* begin *

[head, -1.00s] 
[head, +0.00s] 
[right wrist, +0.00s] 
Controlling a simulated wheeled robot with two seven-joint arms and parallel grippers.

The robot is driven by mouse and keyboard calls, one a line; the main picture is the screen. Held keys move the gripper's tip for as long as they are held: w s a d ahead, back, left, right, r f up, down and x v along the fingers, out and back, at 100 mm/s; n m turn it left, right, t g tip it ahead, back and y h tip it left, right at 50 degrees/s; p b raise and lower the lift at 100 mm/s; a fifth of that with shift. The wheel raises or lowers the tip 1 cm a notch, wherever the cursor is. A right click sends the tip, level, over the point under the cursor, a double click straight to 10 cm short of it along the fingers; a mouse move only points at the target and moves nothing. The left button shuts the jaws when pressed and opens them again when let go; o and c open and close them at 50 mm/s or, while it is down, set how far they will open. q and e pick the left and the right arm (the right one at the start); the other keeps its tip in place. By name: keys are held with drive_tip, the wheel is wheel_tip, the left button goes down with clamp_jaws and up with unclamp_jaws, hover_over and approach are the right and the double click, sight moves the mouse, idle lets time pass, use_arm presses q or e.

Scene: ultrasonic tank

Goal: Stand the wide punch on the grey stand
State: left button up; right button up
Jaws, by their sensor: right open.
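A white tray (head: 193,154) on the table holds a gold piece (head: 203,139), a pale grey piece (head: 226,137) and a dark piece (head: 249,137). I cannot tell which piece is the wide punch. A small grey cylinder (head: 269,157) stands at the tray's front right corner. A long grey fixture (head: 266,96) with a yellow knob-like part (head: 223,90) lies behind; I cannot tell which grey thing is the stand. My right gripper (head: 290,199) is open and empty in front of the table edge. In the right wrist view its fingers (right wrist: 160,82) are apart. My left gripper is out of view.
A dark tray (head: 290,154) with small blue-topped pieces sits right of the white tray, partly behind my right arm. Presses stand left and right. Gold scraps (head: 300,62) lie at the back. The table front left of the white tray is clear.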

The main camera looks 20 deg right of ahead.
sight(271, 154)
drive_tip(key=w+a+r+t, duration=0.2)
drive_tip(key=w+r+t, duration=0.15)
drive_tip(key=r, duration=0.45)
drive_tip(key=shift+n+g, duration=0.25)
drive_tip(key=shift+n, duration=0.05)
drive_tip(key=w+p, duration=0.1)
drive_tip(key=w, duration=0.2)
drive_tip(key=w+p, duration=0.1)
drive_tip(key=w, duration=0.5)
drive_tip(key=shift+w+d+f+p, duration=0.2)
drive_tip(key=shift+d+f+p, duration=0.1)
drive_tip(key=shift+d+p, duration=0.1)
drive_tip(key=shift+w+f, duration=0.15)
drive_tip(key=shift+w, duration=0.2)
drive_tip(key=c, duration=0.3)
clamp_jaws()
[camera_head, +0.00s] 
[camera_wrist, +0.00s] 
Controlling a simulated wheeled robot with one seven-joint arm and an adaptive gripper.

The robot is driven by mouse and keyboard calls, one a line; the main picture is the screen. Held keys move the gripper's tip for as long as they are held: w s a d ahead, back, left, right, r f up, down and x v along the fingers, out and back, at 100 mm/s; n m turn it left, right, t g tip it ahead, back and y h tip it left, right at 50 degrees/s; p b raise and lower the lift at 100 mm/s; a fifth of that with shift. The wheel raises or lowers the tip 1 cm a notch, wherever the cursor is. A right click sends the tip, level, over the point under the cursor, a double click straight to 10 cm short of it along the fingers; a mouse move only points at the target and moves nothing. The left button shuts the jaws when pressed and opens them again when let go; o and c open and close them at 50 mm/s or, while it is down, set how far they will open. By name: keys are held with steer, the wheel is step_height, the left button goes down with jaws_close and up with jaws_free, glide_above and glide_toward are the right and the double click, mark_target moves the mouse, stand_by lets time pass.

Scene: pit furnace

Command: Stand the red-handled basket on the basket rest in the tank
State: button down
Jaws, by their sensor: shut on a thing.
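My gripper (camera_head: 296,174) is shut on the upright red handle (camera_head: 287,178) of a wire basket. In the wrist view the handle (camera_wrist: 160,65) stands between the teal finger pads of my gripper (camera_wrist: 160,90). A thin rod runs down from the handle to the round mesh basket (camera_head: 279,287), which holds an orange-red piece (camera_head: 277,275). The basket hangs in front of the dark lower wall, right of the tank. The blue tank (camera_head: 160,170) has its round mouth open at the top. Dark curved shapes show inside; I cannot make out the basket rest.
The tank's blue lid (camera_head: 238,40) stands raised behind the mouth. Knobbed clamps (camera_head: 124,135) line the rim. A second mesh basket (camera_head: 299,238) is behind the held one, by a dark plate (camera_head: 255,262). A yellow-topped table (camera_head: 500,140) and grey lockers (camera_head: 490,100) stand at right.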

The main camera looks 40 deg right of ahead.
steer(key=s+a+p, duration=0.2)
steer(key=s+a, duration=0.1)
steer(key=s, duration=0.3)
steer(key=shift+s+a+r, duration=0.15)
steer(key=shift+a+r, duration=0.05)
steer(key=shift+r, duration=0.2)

* end *
* begin *

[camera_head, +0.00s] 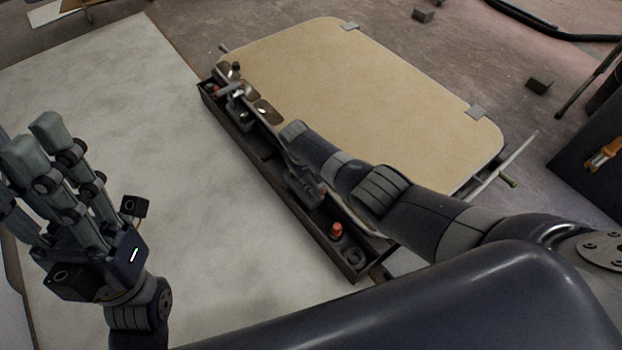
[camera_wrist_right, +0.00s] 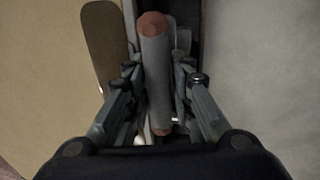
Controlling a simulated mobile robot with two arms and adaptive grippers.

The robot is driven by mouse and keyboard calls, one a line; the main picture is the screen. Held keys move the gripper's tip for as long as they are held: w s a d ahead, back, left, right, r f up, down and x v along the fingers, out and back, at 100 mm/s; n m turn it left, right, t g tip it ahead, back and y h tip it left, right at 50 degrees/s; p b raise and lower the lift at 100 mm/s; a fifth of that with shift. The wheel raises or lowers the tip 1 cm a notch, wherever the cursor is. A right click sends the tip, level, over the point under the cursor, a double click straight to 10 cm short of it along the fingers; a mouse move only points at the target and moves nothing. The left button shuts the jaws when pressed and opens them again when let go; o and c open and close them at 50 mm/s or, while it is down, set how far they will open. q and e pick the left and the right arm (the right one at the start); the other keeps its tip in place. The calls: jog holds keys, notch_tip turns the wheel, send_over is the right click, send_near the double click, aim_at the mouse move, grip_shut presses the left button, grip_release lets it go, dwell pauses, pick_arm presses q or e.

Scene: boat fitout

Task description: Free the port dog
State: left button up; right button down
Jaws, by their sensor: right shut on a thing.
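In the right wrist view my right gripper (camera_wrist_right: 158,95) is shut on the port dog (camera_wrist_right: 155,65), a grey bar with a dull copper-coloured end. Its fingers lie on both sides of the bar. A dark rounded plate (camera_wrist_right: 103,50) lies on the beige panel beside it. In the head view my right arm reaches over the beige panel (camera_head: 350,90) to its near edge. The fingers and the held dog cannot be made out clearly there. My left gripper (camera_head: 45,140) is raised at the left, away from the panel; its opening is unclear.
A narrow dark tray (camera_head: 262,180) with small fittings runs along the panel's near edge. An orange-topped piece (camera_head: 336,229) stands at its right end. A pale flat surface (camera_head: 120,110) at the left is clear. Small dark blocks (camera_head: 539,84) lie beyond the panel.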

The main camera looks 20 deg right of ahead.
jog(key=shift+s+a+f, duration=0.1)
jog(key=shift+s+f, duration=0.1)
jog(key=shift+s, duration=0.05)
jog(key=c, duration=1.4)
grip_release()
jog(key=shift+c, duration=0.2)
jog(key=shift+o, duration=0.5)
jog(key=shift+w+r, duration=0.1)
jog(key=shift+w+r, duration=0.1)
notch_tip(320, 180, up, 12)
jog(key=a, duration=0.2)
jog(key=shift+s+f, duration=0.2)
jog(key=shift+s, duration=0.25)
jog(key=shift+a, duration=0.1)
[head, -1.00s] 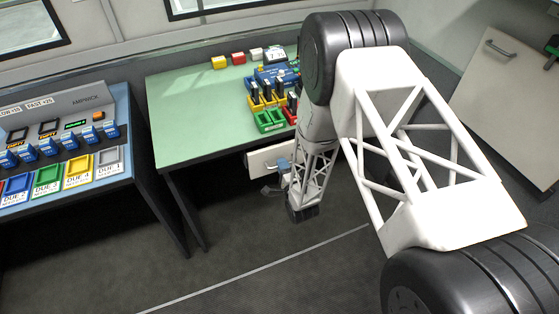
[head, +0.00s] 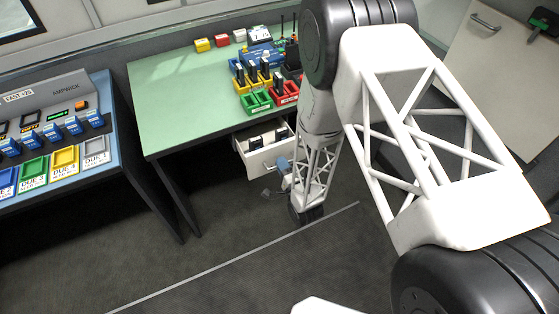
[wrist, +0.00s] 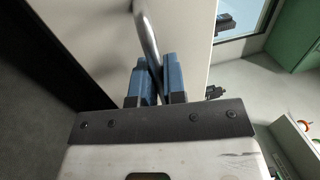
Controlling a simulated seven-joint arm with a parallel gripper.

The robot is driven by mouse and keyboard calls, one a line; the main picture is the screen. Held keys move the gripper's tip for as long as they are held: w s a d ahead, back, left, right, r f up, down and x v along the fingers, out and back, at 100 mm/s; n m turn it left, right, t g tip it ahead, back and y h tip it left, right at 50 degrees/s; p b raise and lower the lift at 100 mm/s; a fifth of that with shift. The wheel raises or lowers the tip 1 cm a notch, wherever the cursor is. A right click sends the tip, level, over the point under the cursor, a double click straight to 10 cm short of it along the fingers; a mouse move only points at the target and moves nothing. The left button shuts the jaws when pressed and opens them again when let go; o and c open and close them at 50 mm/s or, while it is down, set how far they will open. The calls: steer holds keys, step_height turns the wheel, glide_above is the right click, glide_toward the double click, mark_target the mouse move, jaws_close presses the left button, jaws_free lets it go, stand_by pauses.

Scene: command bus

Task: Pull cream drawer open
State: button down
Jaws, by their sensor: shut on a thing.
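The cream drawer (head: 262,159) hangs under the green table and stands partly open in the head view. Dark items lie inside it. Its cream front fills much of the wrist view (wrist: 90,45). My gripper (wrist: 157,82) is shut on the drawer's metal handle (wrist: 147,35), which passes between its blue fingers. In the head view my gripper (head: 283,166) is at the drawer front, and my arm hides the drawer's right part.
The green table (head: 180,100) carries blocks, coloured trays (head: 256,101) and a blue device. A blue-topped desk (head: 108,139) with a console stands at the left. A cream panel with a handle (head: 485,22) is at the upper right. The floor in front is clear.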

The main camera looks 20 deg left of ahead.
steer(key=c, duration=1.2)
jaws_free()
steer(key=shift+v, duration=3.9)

* end *

> [Problem]: Scan the records above, count the lines with "seven" in them, and give only the number.

> [Worked answer]: 3